---- Dataset entries

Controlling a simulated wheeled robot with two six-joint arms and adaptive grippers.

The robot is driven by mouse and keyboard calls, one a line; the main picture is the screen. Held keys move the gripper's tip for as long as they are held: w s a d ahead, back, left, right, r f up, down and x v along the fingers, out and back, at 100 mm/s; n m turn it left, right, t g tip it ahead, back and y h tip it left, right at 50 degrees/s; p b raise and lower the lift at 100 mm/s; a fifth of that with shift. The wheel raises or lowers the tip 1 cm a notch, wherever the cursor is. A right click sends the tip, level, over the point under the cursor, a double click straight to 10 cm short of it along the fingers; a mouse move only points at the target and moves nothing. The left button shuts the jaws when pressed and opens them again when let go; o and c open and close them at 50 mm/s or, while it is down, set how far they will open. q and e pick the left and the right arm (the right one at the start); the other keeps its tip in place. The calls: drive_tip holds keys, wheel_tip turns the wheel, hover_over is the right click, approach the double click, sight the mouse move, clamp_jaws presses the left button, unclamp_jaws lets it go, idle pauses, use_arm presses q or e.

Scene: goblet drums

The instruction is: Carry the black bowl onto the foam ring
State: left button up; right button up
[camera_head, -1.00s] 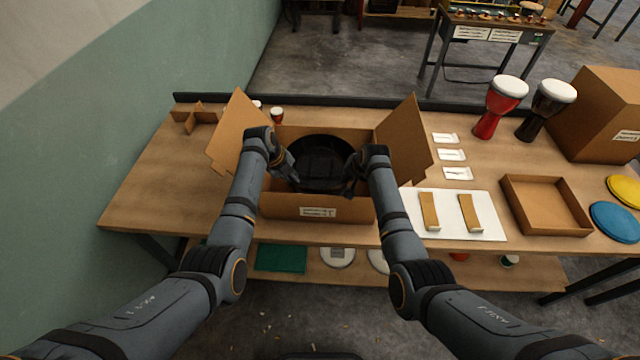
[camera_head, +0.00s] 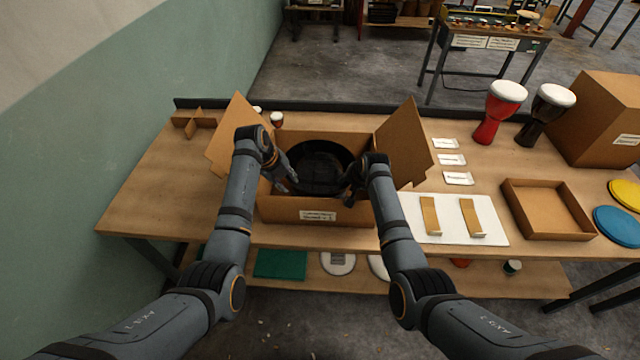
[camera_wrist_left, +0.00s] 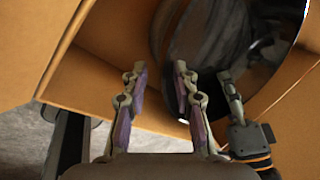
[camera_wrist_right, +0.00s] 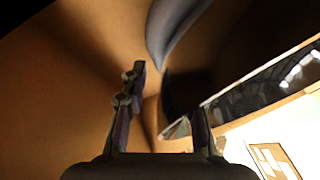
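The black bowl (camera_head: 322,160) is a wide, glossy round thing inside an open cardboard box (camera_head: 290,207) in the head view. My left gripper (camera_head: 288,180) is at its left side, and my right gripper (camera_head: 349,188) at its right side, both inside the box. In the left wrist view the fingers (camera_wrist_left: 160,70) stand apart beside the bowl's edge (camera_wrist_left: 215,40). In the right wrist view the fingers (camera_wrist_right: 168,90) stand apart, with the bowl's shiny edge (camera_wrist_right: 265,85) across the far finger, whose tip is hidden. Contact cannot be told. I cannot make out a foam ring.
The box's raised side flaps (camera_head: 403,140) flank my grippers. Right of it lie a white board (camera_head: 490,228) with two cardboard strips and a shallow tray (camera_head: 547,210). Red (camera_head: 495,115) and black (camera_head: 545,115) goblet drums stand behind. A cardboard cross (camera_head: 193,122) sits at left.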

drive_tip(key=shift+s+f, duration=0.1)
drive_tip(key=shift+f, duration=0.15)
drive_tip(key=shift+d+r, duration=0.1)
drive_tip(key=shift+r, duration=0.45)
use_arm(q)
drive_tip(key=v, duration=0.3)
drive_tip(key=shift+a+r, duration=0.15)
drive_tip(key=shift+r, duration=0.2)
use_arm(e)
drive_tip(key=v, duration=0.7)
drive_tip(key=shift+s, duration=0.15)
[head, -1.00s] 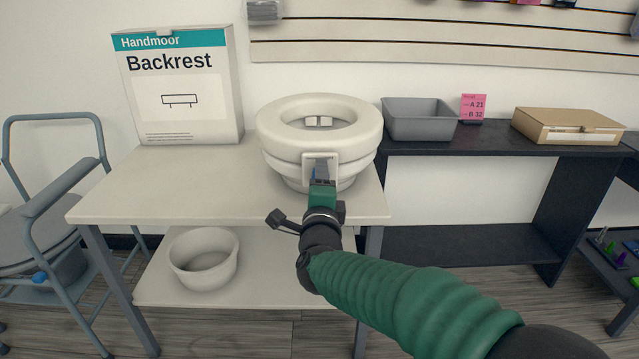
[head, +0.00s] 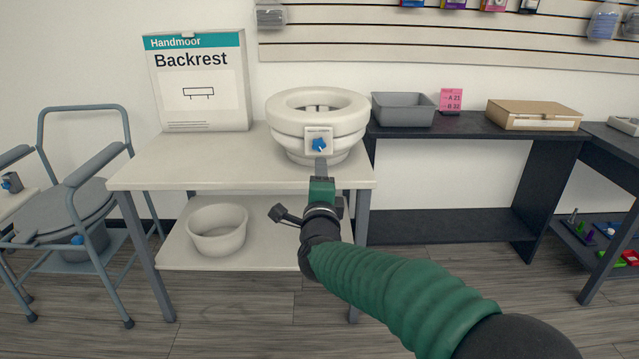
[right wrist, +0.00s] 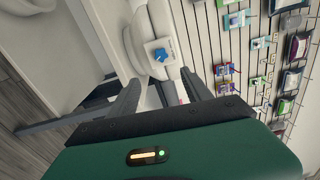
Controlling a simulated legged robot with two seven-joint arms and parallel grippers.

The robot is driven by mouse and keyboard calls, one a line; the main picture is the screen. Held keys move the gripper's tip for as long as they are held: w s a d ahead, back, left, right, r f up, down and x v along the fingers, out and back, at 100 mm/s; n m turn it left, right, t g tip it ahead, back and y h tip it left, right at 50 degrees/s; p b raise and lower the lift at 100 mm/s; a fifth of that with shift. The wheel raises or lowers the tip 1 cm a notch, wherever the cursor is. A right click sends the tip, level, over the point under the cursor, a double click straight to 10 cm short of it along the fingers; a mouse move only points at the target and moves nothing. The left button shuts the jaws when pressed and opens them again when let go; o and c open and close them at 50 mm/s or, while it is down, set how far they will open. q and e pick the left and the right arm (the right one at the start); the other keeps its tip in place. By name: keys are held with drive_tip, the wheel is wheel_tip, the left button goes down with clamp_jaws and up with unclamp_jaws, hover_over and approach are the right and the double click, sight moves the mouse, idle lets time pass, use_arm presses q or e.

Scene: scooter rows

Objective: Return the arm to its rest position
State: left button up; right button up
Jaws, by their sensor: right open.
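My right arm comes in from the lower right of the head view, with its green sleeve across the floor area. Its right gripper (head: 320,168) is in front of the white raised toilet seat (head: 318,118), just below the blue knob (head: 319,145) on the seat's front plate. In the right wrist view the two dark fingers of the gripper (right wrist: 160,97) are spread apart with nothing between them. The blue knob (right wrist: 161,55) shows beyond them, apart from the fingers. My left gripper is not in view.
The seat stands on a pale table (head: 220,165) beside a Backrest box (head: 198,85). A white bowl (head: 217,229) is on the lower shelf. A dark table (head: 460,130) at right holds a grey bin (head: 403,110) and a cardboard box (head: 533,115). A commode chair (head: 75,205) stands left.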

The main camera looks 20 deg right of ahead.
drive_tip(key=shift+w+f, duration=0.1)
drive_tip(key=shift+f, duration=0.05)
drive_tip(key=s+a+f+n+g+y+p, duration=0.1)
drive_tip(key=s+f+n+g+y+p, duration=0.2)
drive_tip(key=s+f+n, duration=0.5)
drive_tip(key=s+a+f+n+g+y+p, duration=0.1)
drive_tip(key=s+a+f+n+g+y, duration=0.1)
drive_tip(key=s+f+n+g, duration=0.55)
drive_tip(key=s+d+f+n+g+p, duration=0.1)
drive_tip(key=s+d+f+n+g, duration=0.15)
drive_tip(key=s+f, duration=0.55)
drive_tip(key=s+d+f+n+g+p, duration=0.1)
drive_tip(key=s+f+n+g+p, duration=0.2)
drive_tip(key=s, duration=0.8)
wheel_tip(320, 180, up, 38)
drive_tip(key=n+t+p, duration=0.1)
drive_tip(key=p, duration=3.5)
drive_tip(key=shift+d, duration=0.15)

--------
---- Dataset entries

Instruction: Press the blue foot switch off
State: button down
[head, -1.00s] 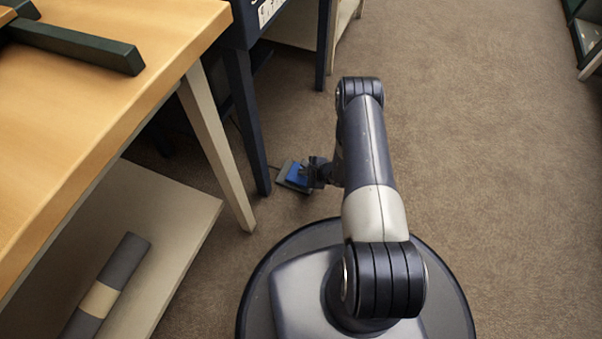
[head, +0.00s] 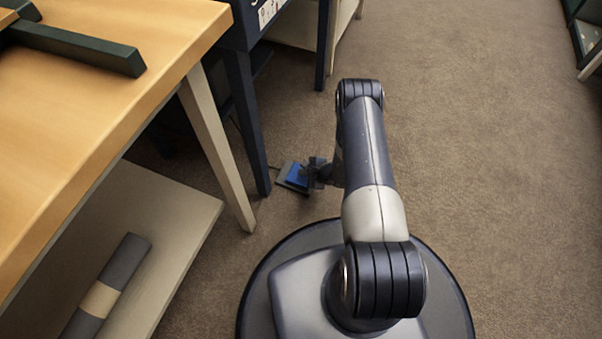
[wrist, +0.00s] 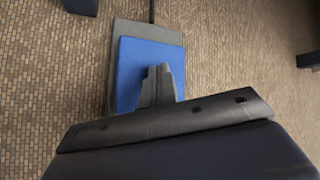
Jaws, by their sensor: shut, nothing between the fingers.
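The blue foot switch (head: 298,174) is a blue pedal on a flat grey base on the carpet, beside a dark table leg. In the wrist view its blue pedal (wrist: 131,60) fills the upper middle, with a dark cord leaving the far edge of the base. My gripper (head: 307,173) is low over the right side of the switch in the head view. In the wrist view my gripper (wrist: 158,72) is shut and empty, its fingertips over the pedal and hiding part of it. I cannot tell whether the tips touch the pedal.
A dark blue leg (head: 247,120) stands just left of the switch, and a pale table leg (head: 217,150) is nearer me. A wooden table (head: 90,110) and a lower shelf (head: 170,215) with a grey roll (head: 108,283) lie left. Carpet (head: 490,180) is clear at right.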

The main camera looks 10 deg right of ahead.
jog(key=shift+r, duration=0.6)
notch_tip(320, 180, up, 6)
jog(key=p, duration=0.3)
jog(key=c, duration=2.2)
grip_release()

--------

(Problem requirements):
In the listing above, find the line containing "The instruction is: Carry" and the line containing "[camera_wrist_left, +0.00s]", then write out both of them and every line between, exactly, with no pictures.

(Solution for this problem):
The instruction is: Carry the black bowl onto the foam ring
State: left button up; right button up
[camera_head, -1.00s] 
[camera_head, +0.00s] 
[camera_wrist_left, +0.00s] 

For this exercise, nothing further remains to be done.